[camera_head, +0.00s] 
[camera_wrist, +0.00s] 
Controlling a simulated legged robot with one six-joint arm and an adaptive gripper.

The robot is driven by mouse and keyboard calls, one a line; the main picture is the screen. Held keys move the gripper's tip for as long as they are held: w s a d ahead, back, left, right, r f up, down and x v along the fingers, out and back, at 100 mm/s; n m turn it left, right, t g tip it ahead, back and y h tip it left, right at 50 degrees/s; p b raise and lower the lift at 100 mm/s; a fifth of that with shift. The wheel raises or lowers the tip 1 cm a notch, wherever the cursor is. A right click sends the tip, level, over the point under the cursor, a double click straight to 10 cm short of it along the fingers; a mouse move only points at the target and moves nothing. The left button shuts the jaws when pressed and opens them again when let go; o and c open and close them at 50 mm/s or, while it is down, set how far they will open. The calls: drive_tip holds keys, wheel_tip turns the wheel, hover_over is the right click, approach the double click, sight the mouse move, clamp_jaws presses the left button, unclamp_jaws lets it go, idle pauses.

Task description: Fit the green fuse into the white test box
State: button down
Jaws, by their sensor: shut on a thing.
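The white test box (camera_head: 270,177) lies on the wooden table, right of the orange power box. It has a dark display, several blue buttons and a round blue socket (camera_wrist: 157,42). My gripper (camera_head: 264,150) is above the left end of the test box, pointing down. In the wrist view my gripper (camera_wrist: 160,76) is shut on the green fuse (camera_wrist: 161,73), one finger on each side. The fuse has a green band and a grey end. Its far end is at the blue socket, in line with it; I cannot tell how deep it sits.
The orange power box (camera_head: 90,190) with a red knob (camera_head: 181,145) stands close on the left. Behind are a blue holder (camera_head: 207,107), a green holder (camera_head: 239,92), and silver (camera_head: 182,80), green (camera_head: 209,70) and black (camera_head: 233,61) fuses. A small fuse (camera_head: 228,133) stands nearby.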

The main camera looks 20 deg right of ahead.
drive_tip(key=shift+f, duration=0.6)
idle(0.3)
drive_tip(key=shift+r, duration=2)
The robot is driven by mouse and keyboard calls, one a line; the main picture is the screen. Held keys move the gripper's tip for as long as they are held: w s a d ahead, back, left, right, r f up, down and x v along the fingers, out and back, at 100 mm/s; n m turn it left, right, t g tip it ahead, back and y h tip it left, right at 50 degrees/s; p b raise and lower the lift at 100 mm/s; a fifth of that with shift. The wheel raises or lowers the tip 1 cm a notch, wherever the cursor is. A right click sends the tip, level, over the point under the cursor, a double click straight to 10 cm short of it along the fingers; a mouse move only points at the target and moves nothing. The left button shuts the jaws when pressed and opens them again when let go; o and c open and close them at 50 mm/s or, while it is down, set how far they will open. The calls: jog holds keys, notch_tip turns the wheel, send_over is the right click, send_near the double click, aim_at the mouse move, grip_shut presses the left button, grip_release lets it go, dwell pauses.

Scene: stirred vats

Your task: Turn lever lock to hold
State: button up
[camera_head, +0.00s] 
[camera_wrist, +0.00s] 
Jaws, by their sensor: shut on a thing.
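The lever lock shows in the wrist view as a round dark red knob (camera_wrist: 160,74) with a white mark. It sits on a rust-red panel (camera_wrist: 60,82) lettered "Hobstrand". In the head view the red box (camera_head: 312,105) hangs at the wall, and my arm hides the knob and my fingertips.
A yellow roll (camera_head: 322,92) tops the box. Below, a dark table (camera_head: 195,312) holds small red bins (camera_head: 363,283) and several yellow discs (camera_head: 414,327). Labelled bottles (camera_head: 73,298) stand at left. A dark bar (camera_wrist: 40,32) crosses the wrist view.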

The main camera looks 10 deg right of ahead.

________________________________________

■ **REQUEST**: Your task is to transcribe the material exactly.

■ **RESPONSE TO THIS TASK**:
[camera_head, +0.00s] 
[camera_wrist, +0.00s] 
Controlling a simulated legged robot with one six-joint arm and an adaptive gripper.

The robot is driven by mouse and keyboard calls, one a line; the main picture is the screen. Held keys move the gripper's tip for as long as they are held: w s a d ahead, back, left, right, r f up, down and x v along the fingers, out and back, at 100 mm/s; n m turn it left, right, t g tip it ahead, back and y h tip it left, right at 50 degrees/s; p b raise and lower the lift at 100 mm/s; a fifth of that with shift. The wheel raises or lowers the tip 1 cm a notch, wherever the cursor is. A right click sends the tip, level, over the point under the cursor, a double click straight to 10 cm short of it along the fingers; a mouse move only points at the target and moves nothing. The left button shuts the jaws when pressed and opens them again when let go; o and c open and close them at 50 mm/s or, while it is down, set how far they will open. The calls: drive_tip holds keys, wheel_tip turns the wheel, hover_over is the right click, approach the double click, sight the mouse move, clamp_jaws presses the left button, unclamp_jaws lets it go, idle pauses.

Task description: Fit the green fuse into the white test box
State: button down
Jaws, by their sensor: shut on a thing.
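The white test box (camera_head: 270,177) lies on the wooden table, right of the orange power box. It has a dark display, several blue buttons and a round blue socket (camera_wrist: 157,42). My gripper (camera_head: 264,150) is above the left end of the test box, pointing down. In the wrist view my gripper (camera_wrist: 160,76) is shut on the green fuse (camera_wrist: 161,73), one finger on each side. The fuse has a green band and a grey end. Its far end is at the blue socket, in line with it; I cannot tell how deep it sits.
The orange power box (camera_head: 90,190) with a red knob (camera_head: 181,145) stands close on the left. Behind are a blue holder (camera_head: 207,107), a green holder (camera_head: 239,92), and silver (camera_head: 182,80), green (camera_head: 209,70) and black (camera_head: 233,61) fuses. A small fuse (camera_head: 228,133) stands nearby.

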The main camera looks 20 deg right of ahead.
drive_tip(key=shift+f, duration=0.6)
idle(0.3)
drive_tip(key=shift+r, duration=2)
The robot is driven by mouse and keyboard calls, one a line; the main picture is the screen. Held keys move the gripper's tip for as long as they are held: w s a d ahead, back, left, right, r f up, down and x v along the fingers, out and back, at 100 mm/s; n m turn it left, right, t g tip it ahead, back and y h tip it left, right at 50 degrees/s; p b raise and lower the lift at 100 mm/s; a fifth of that with shift. The wheel raises or lowers the tip 1 cm a notch, wherever the cursor is. A right click sends the tip, level, over the point under the cursor, a double click straight to 10 cm short of it along the fingers; a mouse move only points at the target and moves nothing. The left button shuts the jaws when pressed and opens them again when let go; o and c open and close them at 50 mm/s or, while it is down, set how far they will open. The calls: jog holds keys, notch_tip turns the wheel, send_over is the right click, send_near the double click, aim_at the mouse move, grip_shut presses the left button, grip_release lets it go, dwell pauses.

Scene: stirred vats

Your task: Turn lever lock to hold
State: button up
[camera_head, +0.00s] 
[camera_wrist, +0.00s] 
Jaws, by their sensor: shut on a thing.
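The lever lock shows in the wrist view as a round dark red knob (camera_wrist: 160,74) with a white mark. It sits on a rust-red panel (camera_wrist: 60,82) lettered "Hobstrand". In the head view the red box (camera_head: 312,105) hangs at the wall, and my arm hides the knob and my fingertips.
A yellow roll (camera_head: 322,92) tops the box. Below, a dark table (camera_head: 195,312) holds small red bins (camera_head: 363,283) and several yellow discs (camera_head: 414,327). Labelled bottles (camera_head: 73,298) stand at left. A dark bar (camera_wrist: 40,32) crosses the wrist view.

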The main camera looks 10 deg right of ahead.

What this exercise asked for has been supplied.